Iran -- Drought in Khuzestan province, Iran. Undated.

A top Iranian environment official has lambasted the country’s Sixth Development Plan as detrimental to soil and water resources.

“Such plans are forced on the government without taking soil and water capacities into account,” Issa Kalantari, head of the Iranian Environment Department, said on December 11.

At a ceremony celebrating World Soil Day, he said Iran’s limited water and soil resources were endangering its ability to feed the country’s population of more than 80 million.

“Since our level of consumption has been higher than our limited resources, we are going to face soil bankruptcy as we have already experienced in water-related fields,” he said.

Excessive erosion and degrading have seriously endangered Iran’s soil resources, experts maintain.

Describing the country’s laws, including the overarching Sixth Development Plan, as unrealistic in regard to the environment, Kalantari said, “We are using our resources in excess without thinking about how to sustain them.”

The top laws of the land have forced governments to excessively build dams and consume surface and underground water resources. Meanwhile, many parts of Iran have faced unprecedented periods of drought.

According to official statistics, 750,000 wells are operational in Iran, 330,000 of which are illegal.

“Stop repeating the shibboleth and saying our country is great,” Kalantari has said against those who promote population growth, noting, “Our resources are limited. If we are going to have a larger population, we should do it in tandem with our imports.”

Supreme Leader Ayatollah Ali Khamenei is the main proponent of population growth. In 2014, he issued an edict obliging the heads of Iran’s ruling system to reduce the legal age for marriage and encourage families to have more children.

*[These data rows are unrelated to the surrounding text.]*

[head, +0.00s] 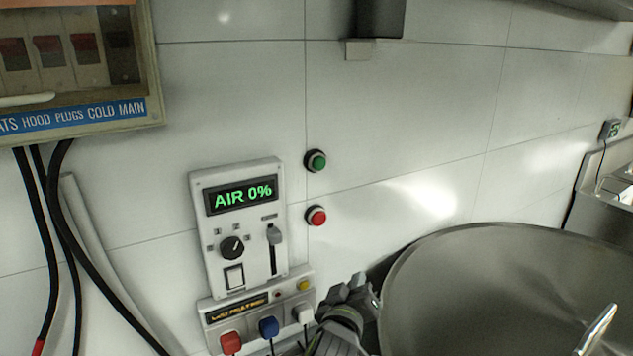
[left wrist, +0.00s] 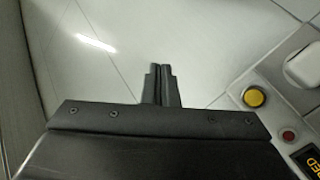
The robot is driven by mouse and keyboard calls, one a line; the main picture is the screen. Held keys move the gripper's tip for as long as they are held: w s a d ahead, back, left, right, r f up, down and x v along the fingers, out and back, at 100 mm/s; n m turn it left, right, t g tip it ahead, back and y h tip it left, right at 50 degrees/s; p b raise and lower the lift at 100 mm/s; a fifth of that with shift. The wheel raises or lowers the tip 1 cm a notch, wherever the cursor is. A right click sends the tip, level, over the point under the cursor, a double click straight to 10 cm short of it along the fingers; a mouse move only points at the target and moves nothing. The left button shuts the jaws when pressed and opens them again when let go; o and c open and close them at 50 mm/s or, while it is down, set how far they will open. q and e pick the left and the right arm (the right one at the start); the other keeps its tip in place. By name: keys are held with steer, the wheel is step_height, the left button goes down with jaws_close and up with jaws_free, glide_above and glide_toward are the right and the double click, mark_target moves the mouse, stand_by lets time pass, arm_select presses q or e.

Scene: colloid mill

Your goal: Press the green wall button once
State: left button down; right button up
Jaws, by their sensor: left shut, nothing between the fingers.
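The green wall button (head: 316,161) sits in a dark round collar on the white tiled wall in the head view, right of the panel reading "AIR 0%". A red button (head: 316,216) sits straight below it. My left gripper (head: 353,286) shows low in the head view, below and a little right of both buttons, apart from them. In the left wrist view its two dark fingers (left wrist: 160,82) are together with nothing between them. The green button does not show in the left wrist view. My right gripper is not in view.
The "AIR 0%" control panel (head: 243,280) has a dial and slider. Below it is a socket panel (head: 212,309) with coloured plugs; its yellow button shows in the left wrist view (left wrist: 254,96). A large steel vessel (head: 480,240) stands right of my gripper. A breaker box (head: 152,90) hangs upper left.

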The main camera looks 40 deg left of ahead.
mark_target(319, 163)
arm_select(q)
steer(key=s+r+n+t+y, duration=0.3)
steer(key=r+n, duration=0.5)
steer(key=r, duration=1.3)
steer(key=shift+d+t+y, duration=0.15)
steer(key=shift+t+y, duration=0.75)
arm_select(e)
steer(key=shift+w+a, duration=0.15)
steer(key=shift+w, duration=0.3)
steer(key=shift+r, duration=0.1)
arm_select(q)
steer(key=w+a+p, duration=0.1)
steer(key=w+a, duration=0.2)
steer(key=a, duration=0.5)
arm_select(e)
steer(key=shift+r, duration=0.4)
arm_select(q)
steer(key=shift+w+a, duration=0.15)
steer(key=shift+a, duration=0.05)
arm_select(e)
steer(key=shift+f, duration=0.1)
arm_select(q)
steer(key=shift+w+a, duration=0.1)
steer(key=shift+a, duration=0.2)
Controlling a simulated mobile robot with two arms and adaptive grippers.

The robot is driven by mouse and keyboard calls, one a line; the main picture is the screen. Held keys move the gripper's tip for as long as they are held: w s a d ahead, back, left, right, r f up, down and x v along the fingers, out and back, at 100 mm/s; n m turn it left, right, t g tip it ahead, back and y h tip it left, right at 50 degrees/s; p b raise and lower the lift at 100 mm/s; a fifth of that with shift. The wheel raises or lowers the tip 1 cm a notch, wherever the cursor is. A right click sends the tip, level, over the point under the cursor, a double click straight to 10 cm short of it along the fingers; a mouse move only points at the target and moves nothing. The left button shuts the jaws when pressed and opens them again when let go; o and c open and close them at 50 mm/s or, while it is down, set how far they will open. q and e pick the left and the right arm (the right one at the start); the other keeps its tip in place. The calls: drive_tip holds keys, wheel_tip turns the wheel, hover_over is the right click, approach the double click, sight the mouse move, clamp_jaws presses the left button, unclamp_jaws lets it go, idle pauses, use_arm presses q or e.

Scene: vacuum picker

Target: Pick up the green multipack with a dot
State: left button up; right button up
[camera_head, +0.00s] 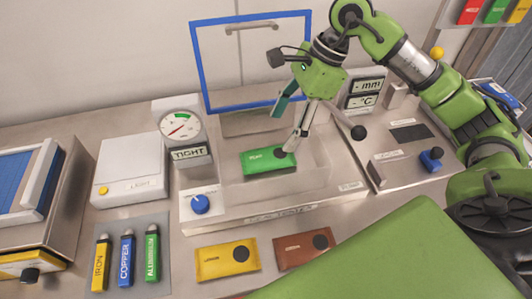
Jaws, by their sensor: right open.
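The green multipack (261,161) with a dark dot near its right end lies flat in a recessed clear-walled chamber (235,189). My right gripper (291,132) reaches in from the upper right, fingers pointing down and spread apart. One fingertip is just above the dotted end of the pack, and the other is farther back to the left. I cannot tell whether the near finger touches the pack. A yellow pack (218,262) with a dot and a brown pack (297,249) with a dot lie in front of the chamber. My left gripper is not in view.
A raised blue-framed lid (197,64) stands behind the chamber. A gauge with a "TIGHT" label (182,129) and a blue knob (200,204) stand to its left. Iron, copper and green bars (126,259) lie at lower left. A panel (405,140) with a dark ball lever is right.

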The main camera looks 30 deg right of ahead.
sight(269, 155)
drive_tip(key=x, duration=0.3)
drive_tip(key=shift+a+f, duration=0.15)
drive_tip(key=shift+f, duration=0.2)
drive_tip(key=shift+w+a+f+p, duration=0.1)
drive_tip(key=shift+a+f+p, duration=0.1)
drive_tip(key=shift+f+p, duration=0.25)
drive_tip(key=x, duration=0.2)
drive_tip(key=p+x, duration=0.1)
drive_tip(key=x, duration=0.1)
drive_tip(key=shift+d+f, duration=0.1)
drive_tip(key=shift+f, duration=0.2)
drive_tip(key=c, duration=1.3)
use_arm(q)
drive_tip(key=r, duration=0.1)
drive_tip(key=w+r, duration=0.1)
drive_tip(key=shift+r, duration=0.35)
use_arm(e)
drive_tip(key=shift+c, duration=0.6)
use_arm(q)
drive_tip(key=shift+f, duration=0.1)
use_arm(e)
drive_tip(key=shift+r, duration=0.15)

Kalantari had previously echoed other experts’ warnings, asserting, “Iran’s 8,000-year-old civilization will be destroyed if the level of our water consumption is not reduced.”

The former agriculture minister also cautioned that Iran’s soil resources have reached a tipping point requiring urgent measures.

“When the Iran-Iraq War started, no one considered the consequences of the armed conflict and its bombardments on the unemployment rate, because there was no time to do so. We were facing a much greater problem: the war itself,” Kalantari said in an interview with the government’s official news agency, IRNA. “Today, we’re in a similar situation. We must not consider the unemployment rate among farmers at this point in time, because we’re facing a much more critical problem.”

He further warned that if Iran does not change its approach to water use, the result would be mass migration.

“If water consumption for agriculture remains at this level, in less than 25 years Iran’s eastern and southern areas will be completely deserted, and 50 million people will have to emigrate,” he added.

Blaming the agricultural sector for excessively using Iran’s water resources, Kalantari said, “90 percent to 95 percent of water consumed in the agricultural sector must be reduced; otherwise, the problem will never be solved.”